To cut down on test execution time and provide developers with timely feedback, we focused on optimizing the feedback loop. We have implemented strategies such as executing only a subset of tests based on the services that have changed, and we have enabled the parallel execution of test scenarios whenever feasible. We also created environment-agnostic container images of the tests, which meant we could use the same images across all environments without the need for time-consuming rebuilds. By containerizing our tests, we eliminated the need for compilation during test runs. Additionally, we collaborated closely with test owners to address test flakiness using different strategies such as introducing retries and adjusting timeouts where necessary.

Conclusion

Testing microservices can indeed be challenging, but it’s a challenge that can be met with the right mindset and strategy. While ‘shift left’ testing is always advisable for early bug detection and smoother development cycles, we firmly believe in the value of thorough end-to-end testing. That’s the driving force behind our investment in creating a robust test automation platform.

Transitioning from manual end-to-end testing to an automated testing framework has been transformative for the development process of our wealth management platform.

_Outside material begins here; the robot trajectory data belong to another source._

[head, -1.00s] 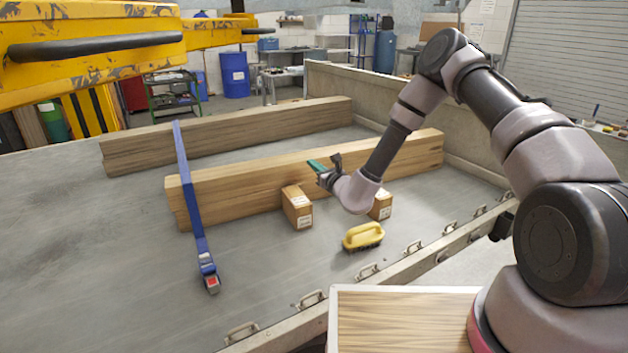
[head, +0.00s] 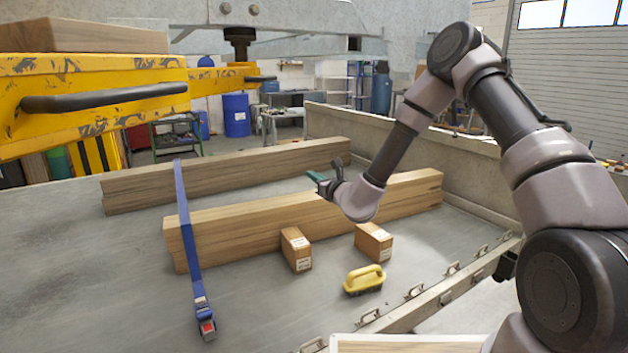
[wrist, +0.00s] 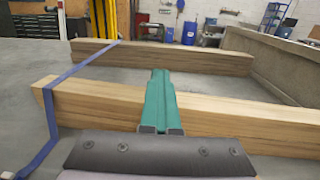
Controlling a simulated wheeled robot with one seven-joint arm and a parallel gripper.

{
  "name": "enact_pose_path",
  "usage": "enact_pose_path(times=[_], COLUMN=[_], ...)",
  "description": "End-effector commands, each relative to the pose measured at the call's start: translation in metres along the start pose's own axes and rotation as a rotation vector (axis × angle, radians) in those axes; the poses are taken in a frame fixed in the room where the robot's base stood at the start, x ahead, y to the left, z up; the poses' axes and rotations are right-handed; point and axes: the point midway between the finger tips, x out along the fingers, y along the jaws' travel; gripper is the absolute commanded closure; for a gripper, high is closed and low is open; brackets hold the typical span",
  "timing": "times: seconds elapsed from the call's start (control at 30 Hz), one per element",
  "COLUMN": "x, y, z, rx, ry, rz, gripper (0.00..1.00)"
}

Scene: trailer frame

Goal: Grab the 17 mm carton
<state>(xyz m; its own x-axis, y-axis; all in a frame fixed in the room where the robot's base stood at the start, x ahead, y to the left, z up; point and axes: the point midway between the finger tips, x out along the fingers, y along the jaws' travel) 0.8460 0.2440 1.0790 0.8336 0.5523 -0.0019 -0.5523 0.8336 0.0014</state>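Two brown cartons with white labels stand on the grey trailer bed in front of the nearer timber beam: a left carton (head: 297,249) and a right carton (head: 374,242). The label print is too small to tell which is the 17 mm one. My gripper (head: 317,177) is above the left carton and close to the top of the nearer beam, apart from both cartons. In the wrist view its green fingers (wrist: 160,100) lie together with nothing between them, pointing over the nearer beam. No carton shows in the wrist view.
A yellow-handled brush (head: 364,280) lies in front of the right carton. The nearer beam (head: 240,222) runs behind the cartons, with a farther beam (head: 240,171) beyond. A blue strap (head: 187,235) crosses both. A latched side rail (head: 440,296) bounds the bed.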

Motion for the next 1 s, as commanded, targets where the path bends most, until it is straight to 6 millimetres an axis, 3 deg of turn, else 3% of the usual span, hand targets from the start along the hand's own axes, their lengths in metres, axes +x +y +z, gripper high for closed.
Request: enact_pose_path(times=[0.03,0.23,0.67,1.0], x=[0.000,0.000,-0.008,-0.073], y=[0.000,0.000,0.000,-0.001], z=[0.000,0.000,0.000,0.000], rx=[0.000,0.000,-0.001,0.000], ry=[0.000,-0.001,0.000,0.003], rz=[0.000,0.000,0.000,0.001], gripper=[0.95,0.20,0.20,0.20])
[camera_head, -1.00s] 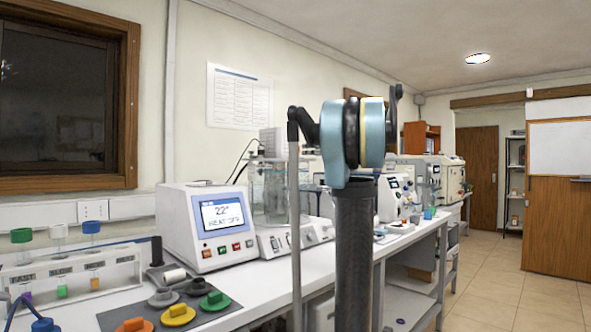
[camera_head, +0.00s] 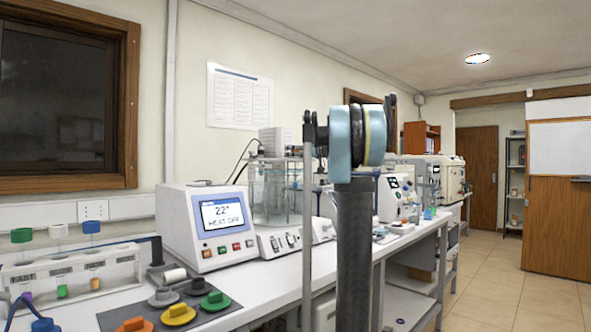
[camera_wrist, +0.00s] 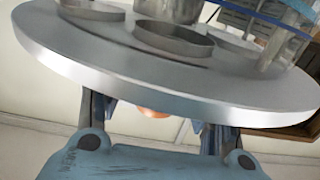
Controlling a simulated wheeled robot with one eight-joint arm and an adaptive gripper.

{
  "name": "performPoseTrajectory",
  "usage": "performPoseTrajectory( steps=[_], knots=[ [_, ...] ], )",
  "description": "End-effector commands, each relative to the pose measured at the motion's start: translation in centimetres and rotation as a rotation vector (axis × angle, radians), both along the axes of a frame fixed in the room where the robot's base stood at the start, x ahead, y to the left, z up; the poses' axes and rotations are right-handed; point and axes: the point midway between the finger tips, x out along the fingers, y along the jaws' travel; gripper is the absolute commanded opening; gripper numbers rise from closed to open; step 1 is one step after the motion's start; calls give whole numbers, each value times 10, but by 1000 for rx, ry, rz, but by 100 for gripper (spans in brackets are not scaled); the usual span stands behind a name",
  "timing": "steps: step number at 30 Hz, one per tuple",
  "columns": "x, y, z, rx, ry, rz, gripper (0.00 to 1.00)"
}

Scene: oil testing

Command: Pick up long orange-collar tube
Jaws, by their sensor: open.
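No long orange-collar tube can be made out for certain. In the wrist view a small rounded orange thing (camera_wrist: 153,112) shows just under the rim of a round metal plate (camera_wrist: 190,88), between my fingers; I cannot tell whether it is the tube's collar. My gripper (camera_wrist: 155,118) is open, with its two fingers apart on either side of the orange thing, close to the plate's rim. The plate hides part of the fingertips. My gripper is not seen in the head view, where my arm stands in front of the bench.
A glass bath (camera_head: 272,190) stands beside a white control unit (camera_head: 207,225) on the bench. Colored knobs, one orange (camera_head: 135,325), lie on a dark mat (camera_head: 222,311). A clear rack (camera_head: 75,270) with capped tubes is at left. Raised metal rings (camera_wrist: 172,40) sit on the plate.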

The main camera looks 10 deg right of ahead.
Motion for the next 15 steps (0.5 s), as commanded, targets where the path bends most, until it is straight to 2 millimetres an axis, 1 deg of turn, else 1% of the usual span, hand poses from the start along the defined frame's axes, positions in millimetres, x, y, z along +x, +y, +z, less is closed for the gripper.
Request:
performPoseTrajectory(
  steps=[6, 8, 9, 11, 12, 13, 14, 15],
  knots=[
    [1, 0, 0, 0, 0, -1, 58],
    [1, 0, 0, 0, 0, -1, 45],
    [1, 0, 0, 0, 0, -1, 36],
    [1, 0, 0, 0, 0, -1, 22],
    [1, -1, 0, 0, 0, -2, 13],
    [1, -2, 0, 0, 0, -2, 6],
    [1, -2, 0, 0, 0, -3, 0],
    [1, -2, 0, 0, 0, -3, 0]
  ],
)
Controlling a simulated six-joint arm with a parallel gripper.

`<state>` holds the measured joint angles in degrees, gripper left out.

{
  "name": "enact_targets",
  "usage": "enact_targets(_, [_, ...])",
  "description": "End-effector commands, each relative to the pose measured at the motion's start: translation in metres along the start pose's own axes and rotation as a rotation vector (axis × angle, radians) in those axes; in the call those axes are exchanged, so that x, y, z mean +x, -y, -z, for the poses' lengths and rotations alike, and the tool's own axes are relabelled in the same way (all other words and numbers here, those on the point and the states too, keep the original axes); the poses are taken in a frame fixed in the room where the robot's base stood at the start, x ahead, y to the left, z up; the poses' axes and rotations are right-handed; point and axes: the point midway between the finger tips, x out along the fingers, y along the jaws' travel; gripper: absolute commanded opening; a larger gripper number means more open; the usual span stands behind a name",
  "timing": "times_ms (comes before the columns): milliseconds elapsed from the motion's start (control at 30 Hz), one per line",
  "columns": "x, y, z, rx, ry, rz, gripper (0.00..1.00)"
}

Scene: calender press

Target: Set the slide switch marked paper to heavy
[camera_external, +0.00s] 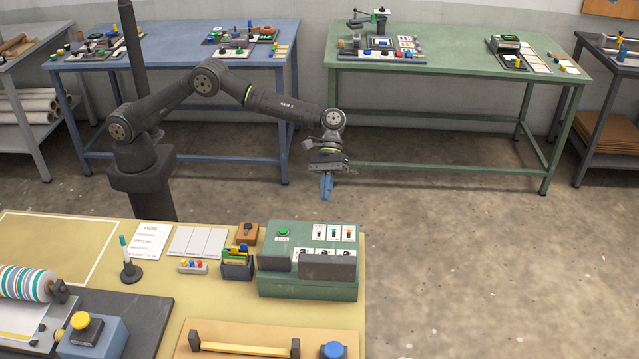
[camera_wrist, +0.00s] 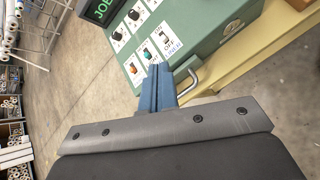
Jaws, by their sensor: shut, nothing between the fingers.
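The green control box (camera_external: 308,283) stands at the back right of the yellow table, and its top also shows in the wrist view (camera_wrist: 203,30). The top carries white plates with small switches (camera_external: 334,233). The plate lettering is too small to tell which is paper. My gripper (camera_external: 326,187) is shut and empty, its blue fingers pointing down above and behind the box. In the wrist view its fingertips (camera_wrist: 158,70) appear close to the switch plates, without visible contact.
Dark upright panels (camera_external: 326,266) at the box's front partly hide the lower plates. A metal handle (camera_wrist: 188,83) sticks out beside the fingers in the wrist view. A pen holder (camera_external: 237,265) and brown block (camera_external: 247,233) stand left of the box. Open floor lies right.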

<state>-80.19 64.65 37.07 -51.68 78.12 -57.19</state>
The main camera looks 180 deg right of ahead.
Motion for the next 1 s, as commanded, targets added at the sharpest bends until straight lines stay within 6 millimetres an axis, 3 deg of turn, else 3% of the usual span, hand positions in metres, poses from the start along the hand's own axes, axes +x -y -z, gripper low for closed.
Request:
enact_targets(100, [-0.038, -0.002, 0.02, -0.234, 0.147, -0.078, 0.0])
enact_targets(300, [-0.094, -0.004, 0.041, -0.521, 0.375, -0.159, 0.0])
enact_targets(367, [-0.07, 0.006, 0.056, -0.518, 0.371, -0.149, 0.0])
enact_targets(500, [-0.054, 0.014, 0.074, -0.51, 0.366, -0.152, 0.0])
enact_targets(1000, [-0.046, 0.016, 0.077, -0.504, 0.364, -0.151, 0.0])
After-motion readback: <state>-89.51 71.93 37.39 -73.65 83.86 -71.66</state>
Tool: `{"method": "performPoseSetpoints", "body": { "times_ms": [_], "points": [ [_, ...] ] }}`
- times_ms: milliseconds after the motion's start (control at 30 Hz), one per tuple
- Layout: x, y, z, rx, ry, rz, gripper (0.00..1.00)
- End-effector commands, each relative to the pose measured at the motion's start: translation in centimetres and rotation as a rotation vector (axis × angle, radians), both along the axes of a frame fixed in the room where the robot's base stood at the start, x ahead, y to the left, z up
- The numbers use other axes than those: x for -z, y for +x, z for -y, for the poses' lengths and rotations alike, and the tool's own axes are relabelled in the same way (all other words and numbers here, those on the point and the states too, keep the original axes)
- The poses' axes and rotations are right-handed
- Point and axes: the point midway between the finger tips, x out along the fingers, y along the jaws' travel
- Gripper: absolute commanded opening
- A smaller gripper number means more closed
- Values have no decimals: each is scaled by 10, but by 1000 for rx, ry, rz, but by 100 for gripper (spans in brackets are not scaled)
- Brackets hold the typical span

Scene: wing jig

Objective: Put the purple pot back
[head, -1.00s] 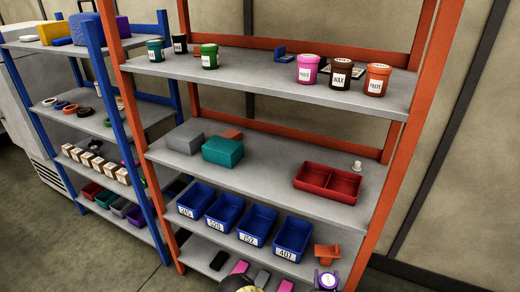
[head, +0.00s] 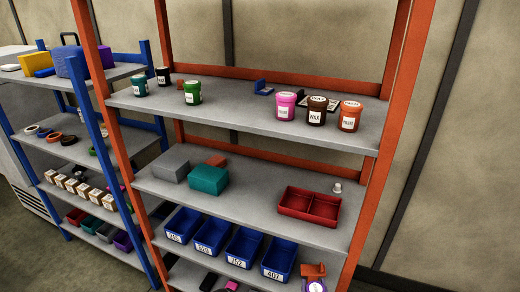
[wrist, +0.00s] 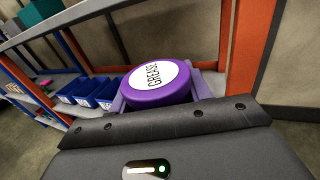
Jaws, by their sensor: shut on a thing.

This shift has not only shortened the time it takes to receive feedback but has also markedly improved product quality, bug detection, and the overall efficiency of our testing procedures.

Moreover, the new test automation platform spearheaded a cultural shift towards mandatory end-to-end testing prior to production releases. Its adoption required cooperation by all teams and has heightened developers’ awareness of the importance of writing and maintaining reliable end-to-end tests. With the test execution process fully automated, our QA engineers can now focus their time and effort on creating test strategies for new initiatives, writing and refining test cases, and on exploratory testing.